Patrick Lamassoure, managing director of Film France, told The New York Times: “In our world, this is making history…. It will change perceptions of France as defensive about its cultural patrimony.”

The measure will cost about €33 million, but is expected to attract some €240 million in revenue, according to the Times.

The Warhol show, which brings several hundred of the artist's Kodak-induced portraits together in one place, is billed as the first such show since the Whitney in 1979.

This week, among the locals who stood much longer than 15 minutes in line for Warhol, was a Paris senior who brought his two grandsons. He’d seen Warhol, impresario of celebrity art, decades earlier in New York and had a “negative prejudice” against the son of Slovak immigrants, who moved from bohemian to jet-set New York celebrity whose portraits earned him a million dollars a year at a time when that was real money. But this time the Parisian was impressed, seeing “a new side to Warhol. He’s not just commercial, but inherently political and vibrant…. I also find it interesting that the best portraits of Mao and Lenin were done by an American.”

French traditionally love museums, some saying they visit them all over Europe – to find a predominant number of other French also inside.
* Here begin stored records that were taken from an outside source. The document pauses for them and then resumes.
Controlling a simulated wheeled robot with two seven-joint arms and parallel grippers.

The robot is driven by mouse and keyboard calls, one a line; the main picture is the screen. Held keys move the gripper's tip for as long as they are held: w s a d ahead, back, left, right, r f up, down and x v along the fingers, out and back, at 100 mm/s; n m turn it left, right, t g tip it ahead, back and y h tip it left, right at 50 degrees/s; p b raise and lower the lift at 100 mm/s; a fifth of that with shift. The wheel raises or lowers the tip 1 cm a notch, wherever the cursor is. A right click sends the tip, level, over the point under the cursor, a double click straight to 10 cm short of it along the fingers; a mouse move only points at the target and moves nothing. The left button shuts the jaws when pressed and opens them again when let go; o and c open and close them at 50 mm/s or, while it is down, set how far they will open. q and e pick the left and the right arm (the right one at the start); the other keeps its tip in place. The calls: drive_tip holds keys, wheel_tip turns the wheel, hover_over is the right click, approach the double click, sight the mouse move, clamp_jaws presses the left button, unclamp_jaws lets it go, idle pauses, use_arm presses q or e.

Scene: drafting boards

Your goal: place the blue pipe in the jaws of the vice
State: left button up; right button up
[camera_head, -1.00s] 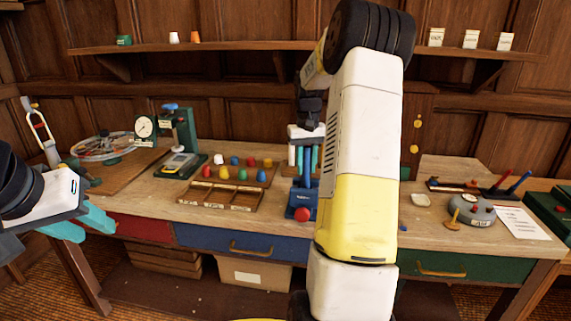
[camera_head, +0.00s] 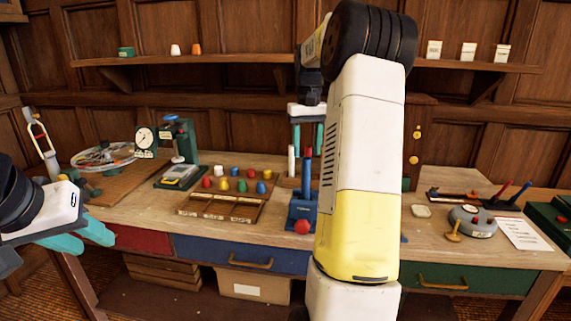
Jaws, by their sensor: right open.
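The blue pipe (camera_head: 307,176) stands upright at the blue vice (camera_head: 301,211), which has a red ball knob at its front. Its lower end appears to be between the vice jaws, but the contact is too small to make out. My right gripper (camera_head: 306,143) is above the pipe, pointing down, with its teal fingers spread and nothing between them gripped. My left gripper (camera_head: 84,238) is open and empty at the far left, off the bench's front edge, far from the vice.
A white pipe (camera_head: 292,160) and a red pipe tip (camera_head: 308,152) show behind the vice. A compartment tray (camera_head: 222,207) and several coloured knobs lie left of it. My right arm hides the bench just right of the vice. A grey round stand (camera_head: 473,222) is further right.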

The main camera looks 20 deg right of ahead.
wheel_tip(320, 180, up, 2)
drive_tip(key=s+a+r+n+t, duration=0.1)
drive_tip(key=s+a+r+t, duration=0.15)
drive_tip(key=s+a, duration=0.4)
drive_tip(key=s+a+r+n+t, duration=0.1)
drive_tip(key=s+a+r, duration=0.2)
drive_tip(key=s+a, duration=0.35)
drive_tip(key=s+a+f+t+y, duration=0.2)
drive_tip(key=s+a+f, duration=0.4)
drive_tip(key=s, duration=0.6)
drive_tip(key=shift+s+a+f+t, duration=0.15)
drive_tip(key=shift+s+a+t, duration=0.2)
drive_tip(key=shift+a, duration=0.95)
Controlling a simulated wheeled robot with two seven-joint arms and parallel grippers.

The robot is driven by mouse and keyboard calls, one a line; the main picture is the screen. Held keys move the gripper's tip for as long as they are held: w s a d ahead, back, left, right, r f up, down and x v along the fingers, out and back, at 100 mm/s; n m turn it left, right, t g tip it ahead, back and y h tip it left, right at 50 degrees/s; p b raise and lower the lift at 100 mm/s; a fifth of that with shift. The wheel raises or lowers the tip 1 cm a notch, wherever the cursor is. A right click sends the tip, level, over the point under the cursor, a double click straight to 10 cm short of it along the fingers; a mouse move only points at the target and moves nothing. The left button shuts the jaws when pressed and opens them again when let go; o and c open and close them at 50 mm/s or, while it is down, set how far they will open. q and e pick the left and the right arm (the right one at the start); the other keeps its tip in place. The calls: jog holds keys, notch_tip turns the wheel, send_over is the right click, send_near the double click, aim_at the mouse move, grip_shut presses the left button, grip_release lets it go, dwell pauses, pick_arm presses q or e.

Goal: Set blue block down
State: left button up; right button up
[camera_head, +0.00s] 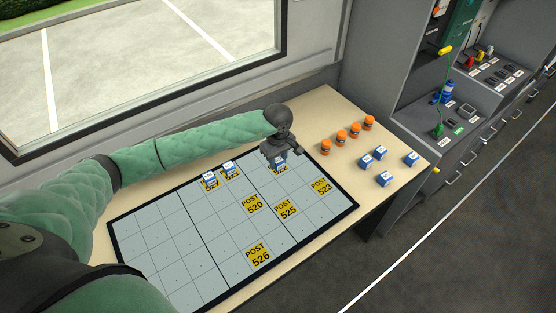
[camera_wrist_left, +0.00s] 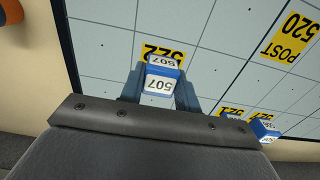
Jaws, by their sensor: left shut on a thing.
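My left gripper (camera_head: 279,154) is shut on a blue block with a white label (camera_head: 280,163) over the far edge of the grey gridded board (camera_head: 157,226). In the left wrist view the held blue block (camera_wrist_left: 160,77) reads 507 and sits between the fingertips, in front of a yellow label (camera_wrist_left: 152,50) ending in 522. I cannot tell whether the block touches the board. My right gripper is not in view.
Several blue blocks (camera_head: 384,178) and orange-capped containers (camera_head: 341,136) stand on the table (camera_head: 318,103) right of the board. Labels POST 520 (camera_head: 252,203), 525 (camera_head: 286,209), 523 (camera_head: 321,186) and 526 (camera_head: 259,255) are bare. A grey console (camera_head: 376,70) stands at the right.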

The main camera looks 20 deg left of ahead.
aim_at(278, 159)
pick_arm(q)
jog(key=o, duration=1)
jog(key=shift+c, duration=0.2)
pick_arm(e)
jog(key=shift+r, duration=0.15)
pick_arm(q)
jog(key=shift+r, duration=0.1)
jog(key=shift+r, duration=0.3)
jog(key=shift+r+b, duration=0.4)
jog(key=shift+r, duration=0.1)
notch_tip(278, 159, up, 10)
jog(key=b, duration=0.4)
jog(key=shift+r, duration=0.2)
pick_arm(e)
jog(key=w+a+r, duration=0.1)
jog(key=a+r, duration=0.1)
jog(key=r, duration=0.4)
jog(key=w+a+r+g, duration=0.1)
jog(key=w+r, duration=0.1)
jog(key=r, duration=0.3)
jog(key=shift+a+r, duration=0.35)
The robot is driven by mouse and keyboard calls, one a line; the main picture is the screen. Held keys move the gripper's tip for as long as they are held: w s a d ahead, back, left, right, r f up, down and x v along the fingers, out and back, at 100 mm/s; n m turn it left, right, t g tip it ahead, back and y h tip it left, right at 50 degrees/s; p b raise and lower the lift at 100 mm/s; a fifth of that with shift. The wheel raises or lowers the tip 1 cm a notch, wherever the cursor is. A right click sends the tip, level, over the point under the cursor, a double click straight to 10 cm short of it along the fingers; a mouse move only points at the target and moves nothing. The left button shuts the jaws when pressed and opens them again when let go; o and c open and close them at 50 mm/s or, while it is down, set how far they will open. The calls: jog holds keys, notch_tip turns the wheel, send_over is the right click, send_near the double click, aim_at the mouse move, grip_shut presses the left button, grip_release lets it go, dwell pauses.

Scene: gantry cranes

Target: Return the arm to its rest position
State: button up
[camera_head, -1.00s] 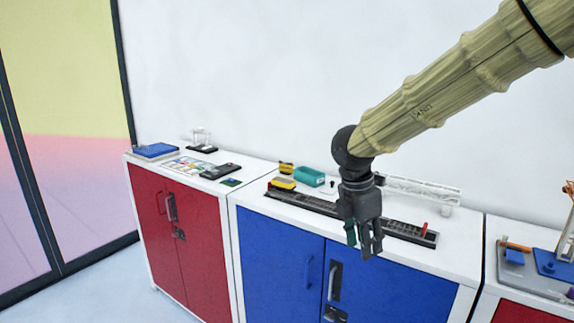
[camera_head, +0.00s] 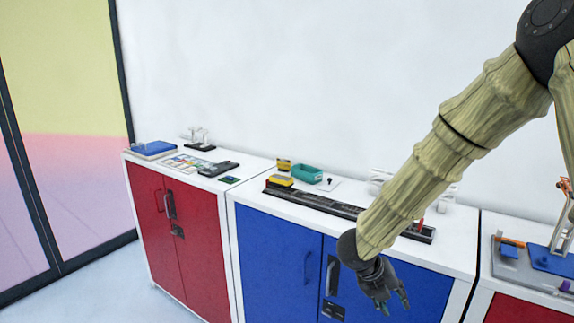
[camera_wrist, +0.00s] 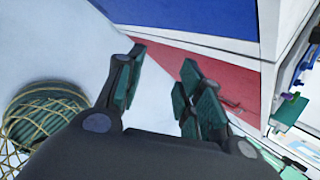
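My gripper (camera_head: 391,303) hangs in front of the blue cabinet (camera_head: 275,262), below the level of its white top. My arm comes down from the upper right and covers part of the black rail (camera_head: 318,202) on that top. In the wrist view the two green-padded fingers of my gripper (camera_wrist: 158,92) stand apart, with nothing between them. Pale floor and a strip of red and blue cabinet front show past the fingers.
The red cabinet (camera_head: 178,235) on the left carries a blue-topped box (camera_head: 154,148) and small dark items. A teal bin (camera_head: 307,174) and yellow blocks (camera_head: 281,181) are on the blue cabinet. Another cabinet at right holds a grey tray (camera_head: 530,266). Free floor lies at the lower left.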

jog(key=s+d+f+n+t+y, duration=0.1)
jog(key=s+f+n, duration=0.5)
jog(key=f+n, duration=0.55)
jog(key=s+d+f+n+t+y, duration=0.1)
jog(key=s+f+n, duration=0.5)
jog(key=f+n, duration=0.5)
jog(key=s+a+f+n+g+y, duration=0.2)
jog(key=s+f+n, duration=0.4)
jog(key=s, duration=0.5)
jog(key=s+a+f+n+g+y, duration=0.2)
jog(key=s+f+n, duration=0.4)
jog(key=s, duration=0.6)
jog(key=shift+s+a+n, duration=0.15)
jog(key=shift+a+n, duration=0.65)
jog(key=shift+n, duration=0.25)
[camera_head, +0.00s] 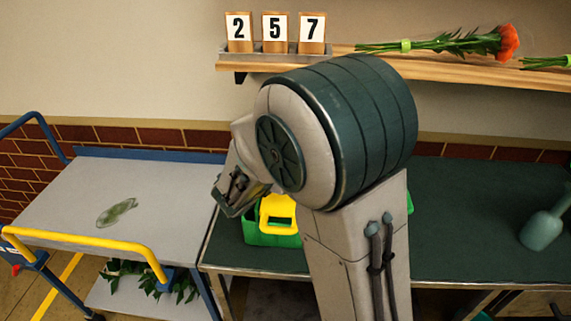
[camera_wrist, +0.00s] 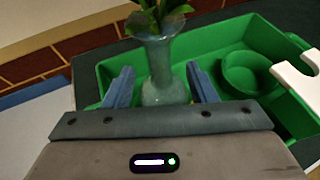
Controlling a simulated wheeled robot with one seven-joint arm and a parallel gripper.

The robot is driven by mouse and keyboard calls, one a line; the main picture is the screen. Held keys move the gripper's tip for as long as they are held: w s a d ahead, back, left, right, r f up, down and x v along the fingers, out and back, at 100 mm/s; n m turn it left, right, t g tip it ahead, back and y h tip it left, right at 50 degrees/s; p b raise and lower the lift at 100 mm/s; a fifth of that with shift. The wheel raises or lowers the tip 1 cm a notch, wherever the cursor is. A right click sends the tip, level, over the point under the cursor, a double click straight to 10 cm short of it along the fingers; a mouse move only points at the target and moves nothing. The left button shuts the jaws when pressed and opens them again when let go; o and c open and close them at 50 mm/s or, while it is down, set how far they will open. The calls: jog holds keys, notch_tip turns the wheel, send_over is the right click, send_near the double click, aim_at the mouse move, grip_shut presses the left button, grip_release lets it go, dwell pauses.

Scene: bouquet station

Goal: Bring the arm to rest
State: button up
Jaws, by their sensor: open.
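My arm reaches over the dark green table (camera_head: 470,220) in the head view, and its big joint covers much of the middle. My gripper (camera_wrist: 160,68) is open in the wrist view, with one blue finger on each side of a glass vase (camera_wrist: 165,60). Whether the fingers touch the vase I cannot tell. The vase is upright, with leafy stems (camera_wrist: 155,14) in its mouth. It stands at or in a green caddy (camera_wrist: 255,30); its base is hidden by my gripper. In the head view the vase is hidden, and the fingertips cannot be made out.
The green caddy, also in the head view (camera_head: 268,240), has a yellow part (camera_head: 277,212). A trolley (camera_head: 60,195) with a yellow rail stands left, bearing a translucent green object (camera_head: 117,212). A shelf (camera_head: 440,70) holds number cards (camera_head: 275,32) and a red flower (camera_head: 480,42). A teal bottle (camera_head: 542,229) stands right.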

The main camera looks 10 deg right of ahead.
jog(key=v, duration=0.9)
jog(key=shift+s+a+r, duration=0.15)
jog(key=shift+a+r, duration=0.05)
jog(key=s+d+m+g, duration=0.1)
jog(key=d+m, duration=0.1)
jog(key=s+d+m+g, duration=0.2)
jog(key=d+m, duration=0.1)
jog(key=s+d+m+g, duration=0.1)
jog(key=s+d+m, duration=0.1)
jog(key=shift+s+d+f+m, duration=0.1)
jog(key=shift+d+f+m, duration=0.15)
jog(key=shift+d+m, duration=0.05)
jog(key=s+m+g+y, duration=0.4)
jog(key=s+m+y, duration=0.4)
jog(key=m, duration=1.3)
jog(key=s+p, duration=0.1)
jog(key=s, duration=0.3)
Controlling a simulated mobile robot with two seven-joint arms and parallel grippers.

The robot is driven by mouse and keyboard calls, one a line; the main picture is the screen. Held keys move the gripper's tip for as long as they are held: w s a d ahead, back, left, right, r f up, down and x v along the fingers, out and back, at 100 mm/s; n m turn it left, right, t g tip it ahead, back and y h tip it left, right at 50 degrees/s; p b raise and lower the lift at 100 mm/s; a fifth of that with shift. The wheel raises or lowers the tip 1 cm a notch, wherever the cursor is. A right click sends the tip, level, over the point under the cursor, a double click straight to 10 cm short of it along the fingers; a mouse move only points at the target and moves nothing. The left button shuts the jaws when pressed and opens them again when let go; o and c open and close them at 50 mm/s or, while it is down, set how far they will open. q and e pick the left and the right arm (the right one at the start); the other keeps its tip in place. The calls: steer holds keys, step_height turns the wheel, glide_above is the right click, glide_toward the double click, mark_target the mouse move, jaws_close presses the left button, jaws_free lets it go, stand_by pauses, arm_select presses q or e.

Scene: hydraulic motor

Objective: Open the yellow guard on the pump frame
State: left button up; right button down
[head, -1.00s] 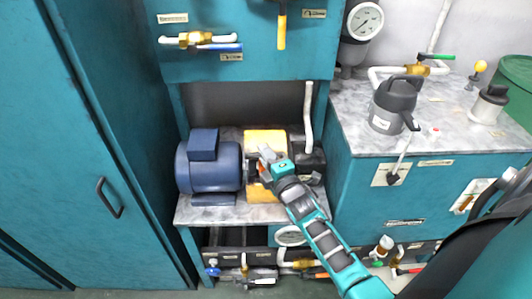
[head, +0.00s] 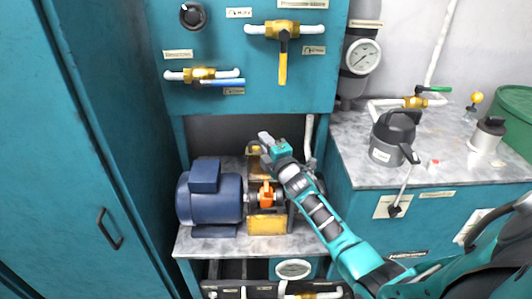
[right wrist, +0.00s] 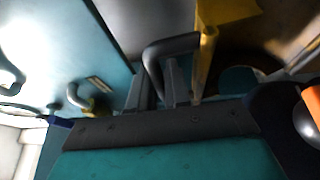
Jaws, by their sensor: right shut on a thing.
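The yellow guard (head: 257,168) is swung up and back between the blue motor (head: 209,193) and the dark pump end. My right gripper (head: 264,142) is at its top edge, partly hiding it. In the right wrist view the gripper's fingers (right wrist: 160,85) are shut on the guard's dark handle (right wrist: 172,45), beside the yellow guard (right wrist: 208,50). Beneath the raised guard, an orange coupling (head: 266,194) on the shaft is exposed. A yellow part (head: 267,224) stands low in front of it. My left gripper is not in view.
A teal panel with a yellow-handled valve (head: 283,60) hangs above the pump bench. A white pipe (head: 309,135) rises just right of my gripper. A grey jug (head: 394,137) stands on the right counter. A tall teal cabinet (head: 75,120) closes off the left.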

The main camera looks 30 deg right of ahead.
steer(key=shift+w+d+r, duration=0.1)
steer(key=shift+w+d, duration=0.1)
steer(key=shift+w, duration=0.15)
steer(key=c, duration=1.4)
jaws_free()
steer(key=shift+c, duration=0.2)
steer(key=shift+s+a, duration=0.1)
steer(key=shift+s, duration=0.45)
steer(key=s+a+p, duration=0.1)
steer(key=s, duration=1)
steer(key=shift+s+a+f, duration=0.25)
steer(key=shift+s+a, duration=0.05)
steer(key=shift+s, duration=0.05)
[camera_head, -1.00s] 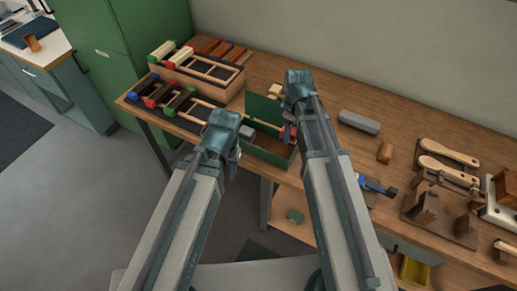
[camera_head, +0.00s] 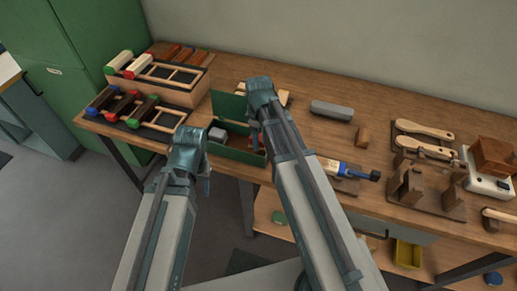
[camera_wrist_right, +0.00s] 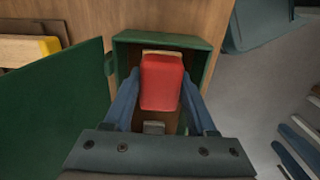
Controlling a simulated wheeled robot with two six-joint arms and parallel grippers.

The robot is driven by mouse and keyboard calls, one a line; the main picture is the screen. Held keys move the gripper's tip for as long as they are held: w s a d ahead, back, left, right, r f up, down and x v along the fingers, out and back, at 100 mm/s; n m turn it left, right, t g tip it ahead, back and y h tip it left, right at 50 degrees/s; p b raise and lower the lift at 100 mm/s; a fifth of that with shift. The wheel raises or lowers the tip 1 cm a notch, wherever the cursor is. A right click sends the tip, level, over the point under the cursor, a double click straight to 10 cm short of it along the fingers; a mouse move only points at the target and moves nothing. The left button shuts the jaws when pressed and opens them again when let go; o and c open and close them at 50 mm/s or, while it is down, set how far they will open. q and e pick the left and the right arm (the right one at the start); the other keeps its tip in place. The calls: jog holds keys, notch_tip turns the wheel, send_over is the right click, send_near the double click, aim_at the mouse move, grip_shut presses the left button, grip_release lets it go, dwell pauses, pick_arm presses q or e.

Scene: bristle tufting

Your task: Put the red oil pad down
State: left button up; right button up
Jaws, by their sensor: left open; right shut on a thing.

Parisians interviewed at six different exhibits last week said they went as a family activity. At a show on 19th-century early photography of Italy at the Orsay, visits ranged from interest in Italy, to interest in photography, to one elderly man who said, “I see every exhibition I can. I love them.” During interviews, several Parisians spoke of at least three other exhibitions, including on Italian primitive art, not found in the marquee brochures.

Mild breezy and brilliant blue sunny weather also played a role this week, some said. It has been a long winter.